A new immigrant-rights party, Yisrael Ba’Aliyah, led by former Soviet refusenik Natan Sharansky, came from nowhere to capture seven seats in the 120-seat Knesset.
The single-issue Third Way Party, hotly opposed to a withdrawal from the Golan Heights in exchange for a peace treaty with Syria, took four seats.
And three Orthodox parties — Shas, the National Religious Party and the United Torah Judaism bloc — collectively increased their number of Knesset seats to 23 and all won a place in the governing coalition.
The newfound power of the three parties is likely to mean a blow to non- Orthodox aspirations for religious pluralism in Israel.

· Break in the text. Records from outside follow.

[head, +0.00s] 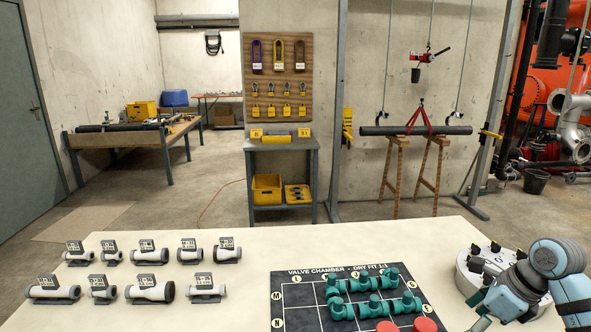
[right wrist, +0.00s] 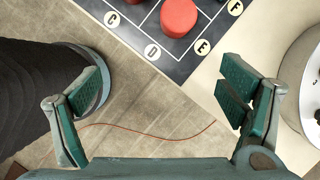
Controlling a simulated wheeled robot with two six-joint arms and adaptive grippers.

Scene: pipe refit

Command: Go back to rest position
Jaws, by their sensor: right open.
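My right gripper (right wrist: 165,105) is open and empty in the right wrist view, above the floor and the table's edge. In the head view my right arm (head: 545,262) comes in at the right edge, with its gripper low beside the round white turntable. The dark mat (head: 290,300), lettered "Valve Chamber - Dry Fit 1:1", lies on the table with teal fittings (head: 372,305) and red discs (head: 425,325) on it. A red disc (right wrist: 178,16) and the mat's corner (right wrist: 160,48) also show in the right wrist view. My left gripper is not in view.
White pipe fittings (head: 150,292) with labels stand in two rows at the table's left. The round white unit (head: 470,280) is close to my right arm. The table (head: 235,310) is bare between the fittings and the mat. A workbench (head: 120,140) and lock board stand behind.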

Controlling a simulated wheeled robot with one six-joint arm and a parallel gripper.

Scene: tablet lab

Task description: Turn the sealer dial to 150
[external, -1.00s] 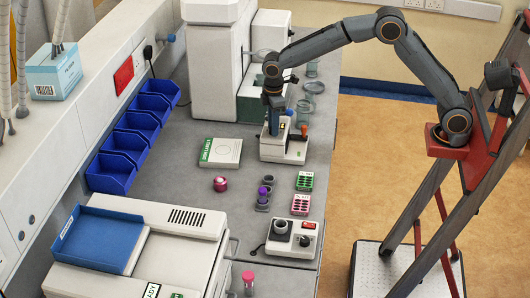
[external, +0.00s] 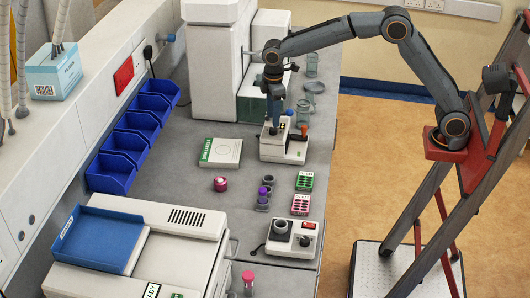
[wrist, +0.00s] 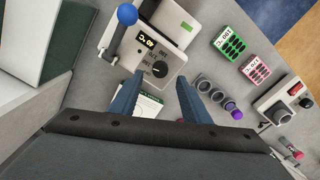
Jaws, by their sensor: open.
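The sealer (external: 284,152) is a pale machine on the bench, with a blue-knobbed lever and an orange-red part on top. In the wrist view, its black round dial (wrist: 160,69) has a pale pointer line and sits on a light panel with printed marks. A small dark display (wrist: 147,43) beside it has digits too small and turned to read surely. My gripper (wrist: 161,82) is open, its two blue fingers spread on either side of the dial in the picture, with nothing between them. In the external view, my gripper (external: 274,122) hangs pointing down above the sealer.
The blue-knobbed lever (wrist: 127,15) stands close to my fingers. A white-green booklet (external: 221,153), a red-pink round item (external: 220,184), green and pink racks (external: 304,181), and a device with a dark round top (external: 281,227) lie around. Glass jars (external: 314,87) stand behind.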

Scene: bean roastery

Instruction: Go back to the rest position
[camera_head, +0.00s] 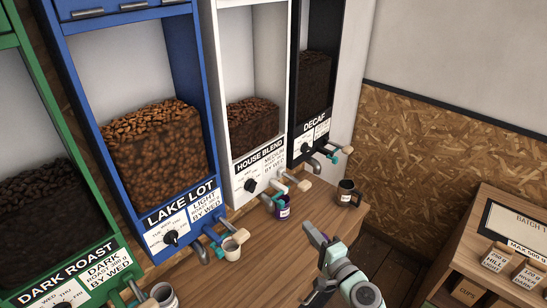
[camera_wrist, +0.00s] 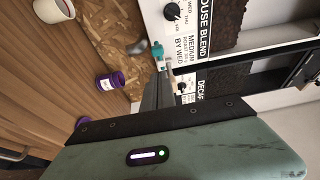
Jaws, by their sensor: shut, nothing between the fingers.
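My gripper (camera_head: 312,230) is in the lower middle of the head view, above the wooden counter and in front of the House Blend and Decaf dispensers. Its fingers are together with nothing held. In the wrist view the closed fingers (camera_wrist: 158,75) point up the picture, with a teal lever tip (camera_wrist: 157,50) showing close to their ends; I cannot tell whether they touch. A purple cup (camera_head: 282,207) stands on the counter below the House Blend dispenser (camera_head: 255,150), left of my gripper. It also shows in the wrist view (camera_wrist: 112,80).
Green Dark Roast (camera_head: 75,280), blue Lake Lot (camera_head: 185,212) and black Decaf (camera_head: 318,127) dispensers line the wall with protruding levers. A white cup (camera_head: 231,249), a grey cup (camera_head: 164,295) and a dark cup (camera_head: 347,192) stand on the counter (camera_head: 318,195). A wooden shelf unit (camera_head: 483,225) is at right.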

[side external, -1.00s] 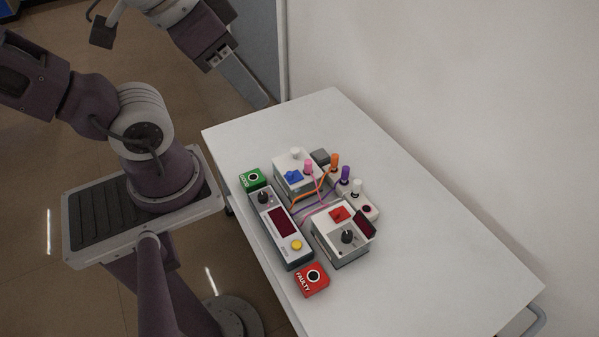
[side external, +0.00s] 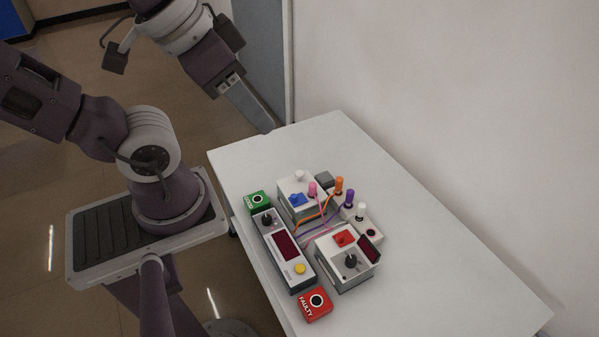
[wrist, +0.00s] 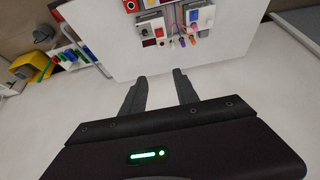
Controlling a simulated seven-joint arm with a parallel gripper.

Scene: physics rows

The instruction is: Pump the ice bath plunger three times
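No part is clearly marked as an ice bath plunger. I cannot tell which one is the plunger. My gripper (wrist: 160,85) is open in the wrist view, its two dark fingers apart with nothing between them.
A long panel with a yellow button (side external: 300,269), a box with a dark knob (side external: 351,262), a green block (side external: 258,201) and a red "FAULTY" block (side external: 316,303) cluster on the white table (side external: 440,270). Wires run between orange, pink and purple pegs. The table's right side is clear.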

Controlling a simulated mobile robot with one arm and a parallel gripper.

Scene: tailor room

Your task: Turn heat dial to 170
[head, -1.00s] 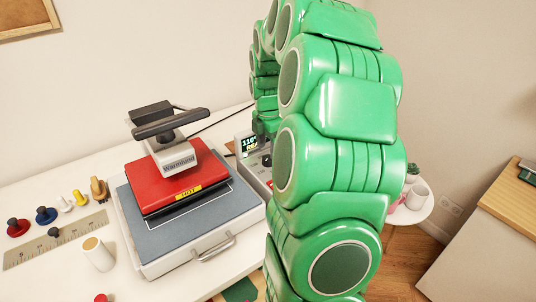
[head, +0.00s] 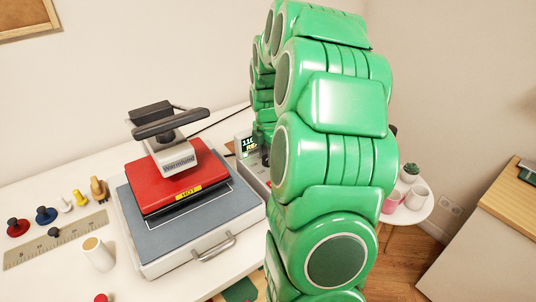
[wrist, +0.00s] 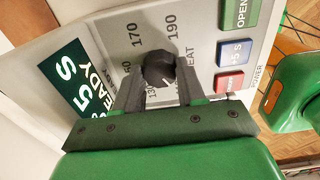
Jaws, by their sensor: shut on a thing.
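The heat dial, a dark faceted knob (wrist: 158,69), sits on the light grey control panel (wrist: 205,42) in the wrist view. Printed numbers around it include 170 and 190. Its pointer direction is not clear. My gripper (wrist: 159,74) is shut on the dial, one finger on each side. In the wrist view a display (wrist: 78,82) shows READY.
A heat press with a red top plate (head: 165,177) stands left of my arm, marked HOT. OPEN (wrist: 240,12), +5 S (wrist: 234,52) and red (wrist: 229,82) buttons lie right of the dial.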

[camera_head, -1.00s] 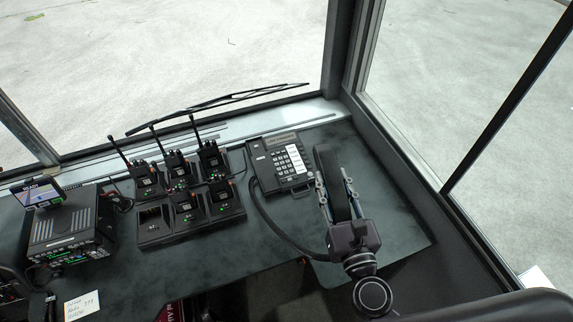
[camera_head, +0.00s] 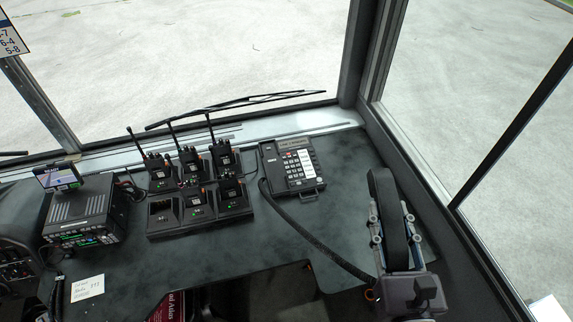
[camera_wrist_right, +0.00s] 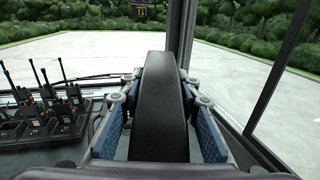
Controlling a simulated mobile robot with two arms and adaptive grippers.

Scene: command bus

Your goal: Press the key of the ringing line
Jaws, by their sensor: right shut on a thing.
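The desk phone (camera_head: 282,181) sits on the dark dashboard top in the head view. It has a small display at its top, a dark number pad and a column of white line keys (camera_head: 306,166). I cannot tell which line is ringing; no lit key is clear. My right gripper (camera_head: 392,222) is shut on the black handset (camera_head: 385,192), to the right of the phone and apart from it. The handset (camera_wrist_right: 160,95) stands between the blue-padded fingers in the right wrist view. Its cord (camera_head: 318,244) runs back to the phone. My left gripper is not in view.
A charger base (camera_head: 157,233) with several handheld radios stands left of the phone, antennas up. A radio unit (camera_head: 78,213) with a small screen and a note (camera_head: 87,288) are further left. Windows and pillars bound the dashboard behind and right. Dashboard in front of the phone is clear.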

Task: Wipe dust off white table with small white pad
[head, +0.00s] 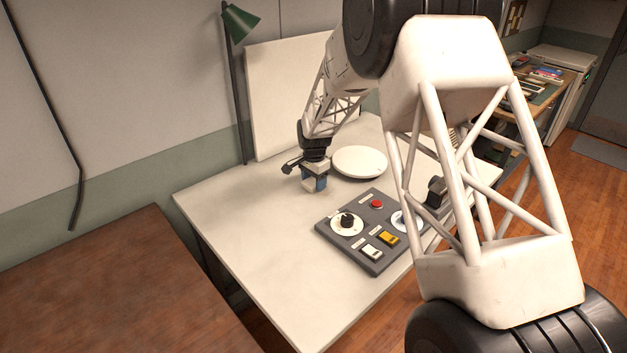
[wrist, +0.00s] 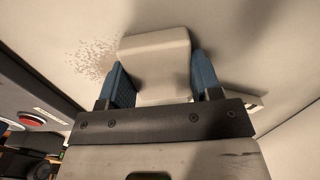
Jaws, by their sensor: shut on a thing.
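The white table (head: 240,215) stands in the middle of the head view. My gripper (head: 314,184) is over its back part, left of a round white plate-like disc. In the wrist view, the blue fingers of my gripper (wrist: 160,80) are shut on the small white pad (wrist: 155,52), one on each side. The pad is at or close to the tabletop; I cannot tell if it touches. A speckled patch of dust (wrist: 92,57) lies on the table just left of the pad in the wrist view. I cannot make the dust out in the head view.
The round white disc (head: 360,161) lies right of my gripper. A grey control panel (head: 350,258) with a red button, knob and switches sits in front. A white board (head: 280,90) and green lamp (head: 239,24) stand behind. The table's front left is clear. A brown table (head: 110,290) is at left.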

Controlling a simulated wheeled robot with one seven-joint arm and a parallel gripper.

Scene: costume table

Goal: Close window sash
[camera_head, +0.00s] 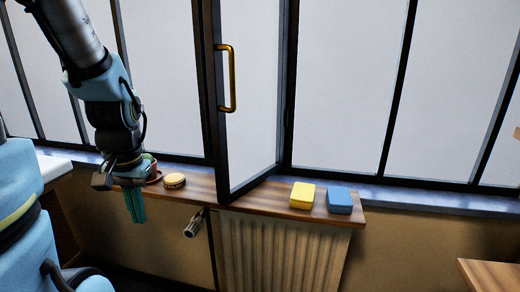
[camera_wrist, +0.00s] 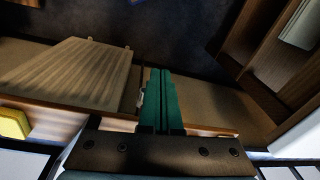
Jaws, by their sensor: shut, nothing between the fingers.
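The window sash (camera_head: 222,150) is a dark-framed pane that stands open, swung into the room over the wooden sill. Its brass handle (camera_head: 232,78) is on the upper part of the frame's left side. My gripper (camera_head: 136,220) is at the left end of the sill, pointing down, well left of the sash and apart from it. Its green fingers are shut and hold nothing. They also show shut in the wrist view (camera_wrist: 158,75), where the sash does not show.
On the wooden sill (camera_head: 250,208) are a yellow sponge-like block (camera_head: 303,195), a blue block (camera_head: 340,200), a round tan object (camera_head: 174,181) and a small pot (camera_head: 152,168) partly hidden by my gripper. A radiator (camera_head: 280,250) with a valve (camera_head: 194,223) is below.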

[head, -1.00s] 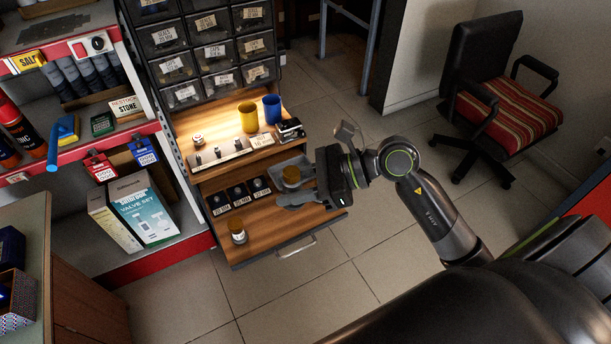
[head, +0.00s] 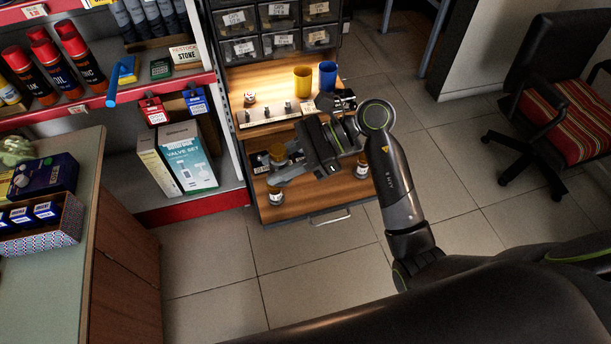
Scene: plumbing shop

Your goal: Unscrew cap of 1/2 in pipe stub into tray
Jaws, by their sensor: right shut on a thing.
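My right gripper (head: 285,164) reaches in from the right over the open wooden drawer (head: 325,200). It is shut on a round, brass-coloured piece (head: 277,152), which looks like a cap or small jar. A strip with several small metal stubs (head: 267,113) stands on the lit wooden shelf behind; which one is the 1/2 in stub is too small to read. Dark labelled compartments (head: 262,160) in the drawer are partly hidden by my gripper; I cannot tell which is the tray. My left gripper is not in view.
Small white-labelled jars stand in the drawer at front left (head: 276,195) and right (head: 362,168). A yellow cup (head: 302,79) and a blue cup (head: 327,76) stand on the shelf. Labelled bins (head: 240,48) rise behind. Floor in front is clear.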

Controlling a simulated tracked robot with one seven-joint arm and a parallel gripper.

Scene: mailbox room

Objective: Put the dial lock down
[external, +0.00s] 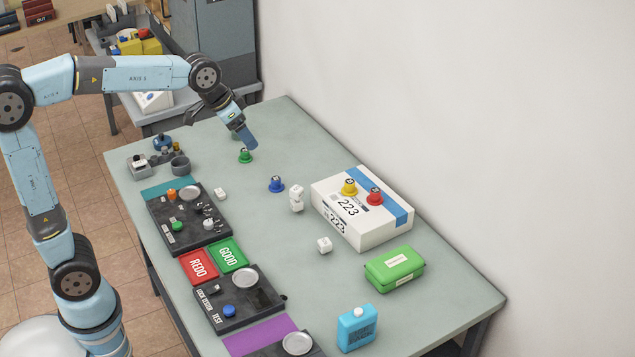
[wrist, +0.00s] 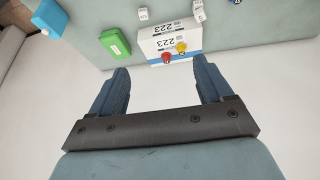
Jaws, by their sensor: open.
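Several small coloured dial locks are in view. A green one (external: 245,157) stands on the table, just below my gripper in the picture. A blue one (external: 276,185) stands on the table to its right. A yellow one (external: 349,188) and a red one (external: 375,197) sit on top of the white 223 box (external: 352,234). In the wrist view the red lock (wrist: 166,57) and yellow lock (wrist: 181,48) show beyond my fingers. My gripper (external: 251,144) is raised over the far part of the table; its fingers (wrist: 161,66) are apart with nothing between them.
Small white cubes (external: 324,245) lie about the table. A green case (external: 394,269) and a blue bottle (external: 356,328) stand near the right. Dark test trays (external: 187,240) and red and green pads (external: 199,266) line the left edge. A wall borders the right side.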

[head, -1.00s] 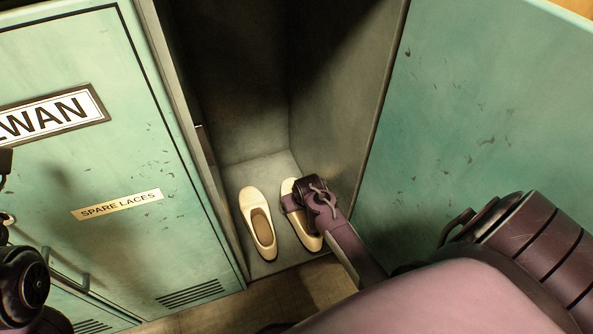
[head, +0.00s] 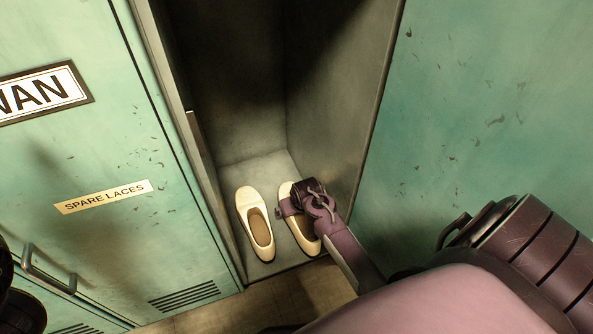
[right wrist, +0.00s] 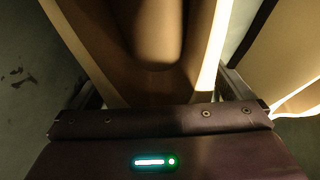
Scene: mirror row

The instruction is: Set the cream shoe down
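Two cream slip-on shoes stand on the floor of the open locker (head: 270,168). The left shoe (head: 245,200) is free and toe-in. The right shoe (head: 309,243) rests beside it, roughly parallel, with its middle hidden by my right gripper (head: 293,207). In the right wrist view, the brown-lined shoe (right wrist: 130,78) lies between the two fingers, which stand wide apart. A narrow gap shows between the shoe's right edge and the finger there, so the gripper looks open around it. My left gripper is out of view; only a dark part of that arm shows at the lower left.
The locker's side wall (head: 345,90) stands close to the right of my gripper. A closed green door (head: 100,130) with a "SPARE LACES" label (head: 104,197) is on the left. An open green door (head: 480,110) is on the right. Brown floor (head: 270,305) lies in front.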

The basic policy guidelines of the new government pledge legislation requiring all conversions to Judaism carried out in Israei to be validated by the Orthodox chief rabbinate. The Reform and Conservative movements had hoped that a Supreme Court ruling on this issue earlier in the year might lead to the recognition of non- Orthodox conversions in Israel.
Fears of another sort were expressed by Israel’s Arab neighbors in the immediate aftermath of Netanyahu’s electoral victory.
Days after the Israeli elections, warnings went up throughout the Arab world of the dire consequences that would follow any failure by Netanyahu to continue the peace process begun by Rabin and Peres.
Egyptian President Hosni Mubarak assembled 21 of the 22 Arab League members in June to present a united front against what they perceived would be the hard- line intransigence of the Netanyahu government.
Netanyahu managed to assuage those fears somewhat when he began holding his first rounds of meetings with Arab leaders in mid- July.
His meeting with Mubarak in Cairo on July 18 — exactly one month after he presented his government to the Knesset — concluded with an air of unexpected optimism.
Similarly, a meeting held the next week between Foreign Minister David Levy and Arafat was replete with statements that the peace process would progress.
Netanyahu also made overtures toward Syria about a possible Israeli withdrawal from its security zone in Lebanon.
Whether such optimism will be borne out by facts on the ground is the largest question looming over the Middle East as the new year begins.